Worse, the growth of private jails has resulted in a big pressure group that profits from full jails and resists reform. But there is hope. It has taken a long time, but voters are sensing that the feel-good factor of jailing a non-violent drug possessor for 20 years or life is a transient thing compared to paying for the imprisonment. Thirty-six states have mandatory drug sentences. Some are looking at change. Since 1978 Michigan has given life without parole for possessors of more than 650g of heroin or cocaine. This is being cut to 15 years (still absurdly high, but at least a change). New York is replacing jail with treatment for substance abuse in non-violent cases. It will divert 10,000 offenders from jail, saving $500 million a year. In November, Californians will vote on a citizen's initiative to divert non-violent drug offenders. Polls suggest it will pass. The 20-year exercise of backlash, lash and backlash is instructive. The original demands for tougher sentencing came after people thought the courts were too lenient. The burden of the tougher measures, however, fell mainly on the easy targets non-violent, black drug users.

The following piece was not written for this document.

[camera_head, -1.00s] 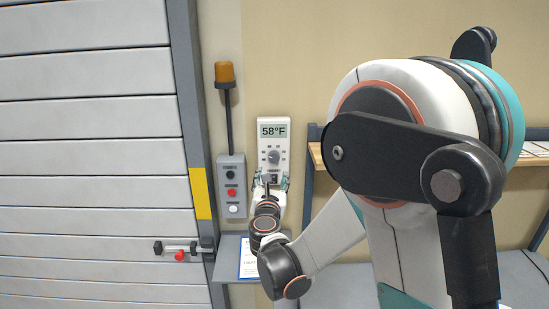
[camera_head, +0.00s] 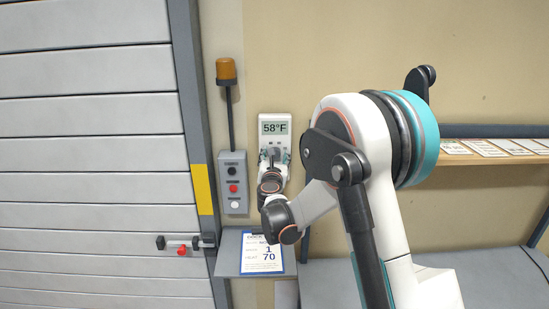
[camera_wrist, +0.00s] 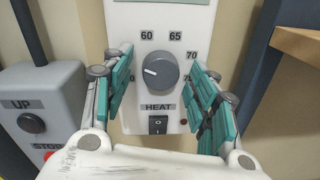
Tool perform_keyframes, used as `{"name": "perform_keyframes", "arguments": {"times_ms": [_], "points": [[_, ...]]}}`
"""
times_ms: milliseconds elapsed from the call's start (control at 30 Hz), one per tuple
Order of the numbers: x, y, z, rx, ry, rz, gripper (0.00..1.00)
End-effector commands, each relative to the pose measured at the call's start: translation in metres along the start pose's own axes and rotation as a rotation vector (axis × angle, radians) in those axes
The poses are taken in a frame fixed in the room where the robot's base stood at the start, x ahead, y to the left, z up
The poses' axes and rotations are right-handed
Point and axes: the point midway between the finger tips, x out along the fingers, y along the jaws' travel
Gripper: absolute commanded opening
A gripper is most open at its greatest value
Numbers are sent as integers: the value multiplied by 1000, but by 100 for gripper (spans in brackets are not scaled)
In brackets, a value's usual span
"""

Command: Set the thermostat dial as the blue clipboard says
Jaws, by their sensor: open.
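The white thermostat (camera_head: 275,128) is on the wall, its display reading 58°F. Its round grey dial (camera_wrist: 160,71) has a pale mark pointing left and slightly up. Labels 60, 65 and 70 show around it; others are partly hidden by my fingers. A HEAT rocker switch (camera_wrist: 158,124) is below the dial. The blue clipboard (camera_head: 262,262) lies on the small grey shelf; its sheet shows 1 and a large 70, with small words unclear. My gripper (camera_wrist: 163,70) is open, with teal fingers on either side of the dial; I see gaps to it. It also shows in the head view (camera_head: 274,156).
A grey button box (camera_head: 232,183) with UP and STOP labels is close left of the thermostat, under an orange lamp (camera_head: 226,70). A shutter door (camera_head: 90,140) is further left. A wooden shelf (camera_head: 470,155) with papers is at right.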

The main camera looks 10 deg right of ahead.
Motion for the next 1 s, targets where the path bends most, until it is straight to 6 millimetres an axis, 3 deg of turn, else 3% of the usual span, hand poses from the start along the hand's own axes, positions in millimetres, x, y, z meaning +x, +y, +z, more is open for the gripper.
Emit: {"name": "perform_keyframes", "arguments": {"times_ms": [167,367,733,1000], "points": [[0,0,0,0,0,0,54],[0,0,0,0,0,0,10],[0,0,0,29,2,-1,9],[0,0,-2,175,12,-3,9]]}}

Fortunately, the Australian experience has been nowhere near as marked as the US, though in NSW the "truth in sentencing" law has resulted in a lot of expensive, unnecessary jailing and the Northern Territory, with a very high Aboriginal population, has a rate three times the Australian average. The US jailing rate (710 per 100,000) is six times that of Australia (120 per 100,000). These are 1998 figures and exclude remandees. Australia's rate has gone up from 105 per 100,000 a decade ago, nowhere near the increase experienced in the US. But there is a notorious trend for Australia to follow the US. We must avoid its mad policies of the past decade. They haven’t worked. The lesson is that the best way to avoid the path of red-neck overreaction is for the police, courts and justice system generally to catch violent offenders, convict them and give them suitable punishments. Otherwise the calls for mandatory sentencing and ever high sentences strike a chord. Inevitably, though, the weapon misses its intended target.